Israeli settlements as an obstacle to a solution

While around 110,000 Israeli settlers lived in the West Bank in 1993, today the number has risen to around 500,000, almost fivefold. The settlers live among three million Palestinians.

The United Nations considers the settlements to be a major obstacle to a peace settlement between both sides. Abbas has repeatedly emphasized that a Palestinian state cannot look “like Swiss cheese.” In addition, more and more cases of settler violence against Palestinians are being reported.

Palestinian attacks again and again

The Oslo Accords did not mark the end of Palestinian attacks on Israelis. Islamist opposition groups have repeatedly tried to torpedo the peace process with bloody violence, especially since the start of the second Palestinian uprising, the Intifada, in 2000.

Since the spring of last year, a new wave of terror has once again claimed victims among Israelis.
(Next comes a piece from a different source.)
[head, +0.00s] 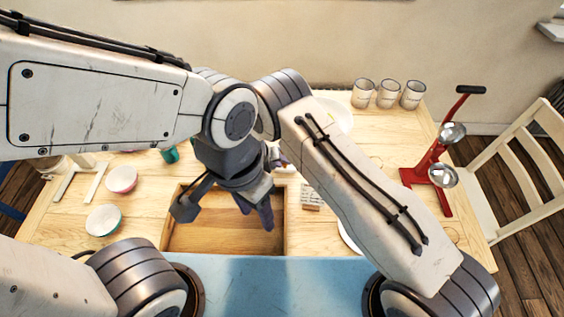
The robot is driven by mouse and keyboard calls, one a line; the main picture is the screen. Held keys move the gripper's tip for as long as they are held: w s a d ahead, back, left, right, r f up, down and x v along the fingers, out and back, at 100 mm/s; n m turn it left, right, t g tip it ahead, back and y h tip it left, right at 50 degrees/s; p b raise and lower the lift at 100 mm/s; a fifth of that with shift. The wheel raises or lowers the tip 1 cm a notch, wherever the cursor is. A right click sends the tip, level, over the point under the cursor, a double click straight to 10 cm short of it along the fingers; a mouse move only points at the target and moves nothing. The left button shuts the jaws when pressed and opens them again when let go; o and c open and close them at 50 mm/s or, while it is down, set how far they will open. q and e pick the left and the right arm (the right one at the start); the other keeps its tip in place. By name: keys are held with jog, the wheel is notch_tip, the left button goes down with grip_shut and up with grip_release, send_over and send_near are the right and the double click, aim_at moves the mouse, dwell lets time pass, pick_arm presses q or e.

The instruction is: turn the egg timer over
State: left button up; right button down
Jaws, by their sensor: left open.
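My left gripper (224,209) is open, pointing down over a shallow wooden tray (180,238) at the table's near edge. I see nothing between its fingers. My right gripper (280,156) is almost wholly hidden behind the left wrist, and only a small dark part shows. Its fingers and anything in them cannot be told. A pale thing beside it is too covered to name.
Bowls (104,220) (121,179) and a teal cup (170,155) stand at the left. Three glasses (387,93) stand at the back. A red stand with metal scoops (431,165) is at the right, near a white chair (522,175).

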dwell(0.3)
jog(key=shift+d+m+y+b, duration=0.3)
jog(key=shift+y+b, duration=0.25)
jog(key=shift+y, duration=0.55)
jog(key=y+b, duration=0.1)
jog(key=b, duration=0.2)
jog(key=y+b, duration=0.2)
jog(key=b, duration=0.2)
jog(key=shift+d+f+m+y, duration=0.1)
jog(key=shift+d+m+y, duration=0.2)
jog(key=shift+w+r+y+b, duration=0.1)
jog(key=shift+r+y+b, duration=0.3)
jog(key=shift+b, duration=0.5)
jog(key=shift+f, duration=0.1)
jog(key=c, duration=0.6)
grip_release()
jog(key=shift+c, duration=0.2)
In Israeli military operations in Palestinian towns, Palestinians are killed almost every day – many of them rely on armed struggle, but bystanders also die.
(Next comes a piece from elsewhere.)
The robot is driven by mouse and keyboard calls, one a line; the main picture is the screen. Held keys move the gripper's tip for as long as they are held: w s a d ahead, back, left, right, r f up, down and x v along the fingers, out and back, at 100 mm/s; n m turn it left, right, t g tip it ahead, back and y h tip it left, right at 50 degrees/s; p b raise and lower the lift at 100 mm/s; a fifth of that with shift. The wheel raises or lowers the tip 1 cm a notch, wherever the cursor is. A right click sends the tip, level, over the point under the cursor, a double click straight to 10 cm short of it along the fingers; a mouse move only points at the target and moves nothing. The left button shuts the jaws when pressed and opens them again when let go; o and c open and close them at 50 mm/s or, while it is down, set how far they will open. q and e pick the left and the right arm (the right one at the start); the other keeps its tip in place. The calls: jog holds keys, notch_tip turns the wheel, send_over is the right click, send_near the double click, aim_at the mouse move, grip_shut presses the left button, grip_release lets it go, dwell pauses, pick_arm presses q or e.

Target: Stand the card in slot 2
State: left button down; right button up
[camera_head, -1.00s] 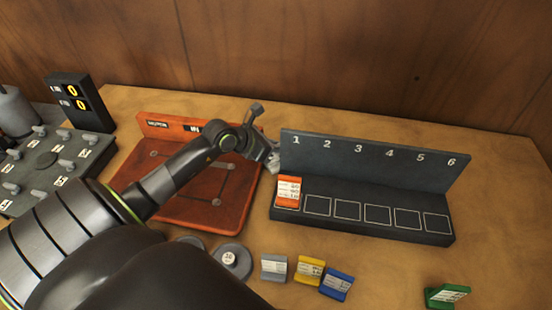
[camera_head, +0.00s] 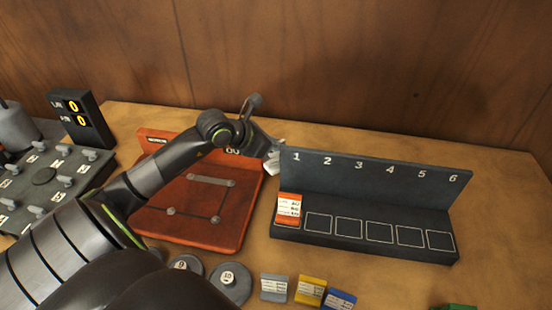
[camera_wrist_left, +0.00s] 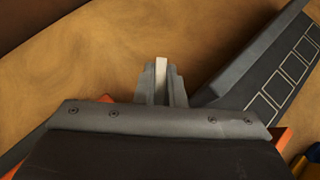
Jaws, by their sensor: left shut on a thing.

According to recent polls, more than half of Palestinians continue to support a return to armed insurgency. Palestinian assassins are celebrated by large sections of Palestinian society as heroes in the fight against Israeli oppressors.

Internally, however, the Palestinians are deeply divided: the radical Islamic Hamas drove Fatah out of the Gaza Strip in the summer of 2007. Hamas rejects Israel’s right to exist and fights the Jewish state. The division has “weakened the Palestinian negotiating position and makes it difficult to present a united front on the international stage,” says Diliani.

Palestinian Authority corruption and lack of democracy

Abbas now rules the Palestinian territories in the West Bank as an autocratic ruler. The last presidential election took place in 2005 and the last parliamentary election in 2006. According to surveys, the vast majority of Palestinians are very dissatisfied with the 87-year-old Abbas, and around 80 percent want him to resign.

Professor Kobi Michael of the Israeli Institute for National Security Studies (INSS) accuses the international community of having tolerated a “culture of corruption” within the Palestinian leadership over the years.

Murder of Rabin and steady movement to the right in Israel

The fight for a peace settlement with the Palestinians ultimately cost the then head of government Rabin his own life. A Jewish fanatic shot him in Tel Aviv in 1995 to prevent further ceding of territory to the Palestinians.

A year later, Benjamin Netanyahu became head of government. Since then, he has led the country’s fortunes with only brief interruptions. Meanwhile, Israeli society has steadily moved to the right. Today, the most right-wing government in Israeli history is in power.

But Michael thinks that right-wing extremist ministers like Bezalel Smotrich and Itamar Ben-Gvir do not reflect the majority opinion. He considers the idea that three million Palestinians in the West Bank could be permanently controlled to be dangerous. “The Zionist project has no chance without separation from the Palestinians.”

However, according to surveys, only 28 percent of Palestinians still support the two-state solution. Diliani sees a common “democratic, secular state” as a possible alternative for both peoples.

The young generation of Palestinians in particular are more inclined to such a solution, says Michael. From an Israeli perspective, however, this is out of the question. A common state for both peoples would mean “the end of the Zionist project” – that is, Israel as a home for the Jewish people. Given this situation, he doesn’t expect a solution to the conflict in this generation – “perhaps not in the next either.”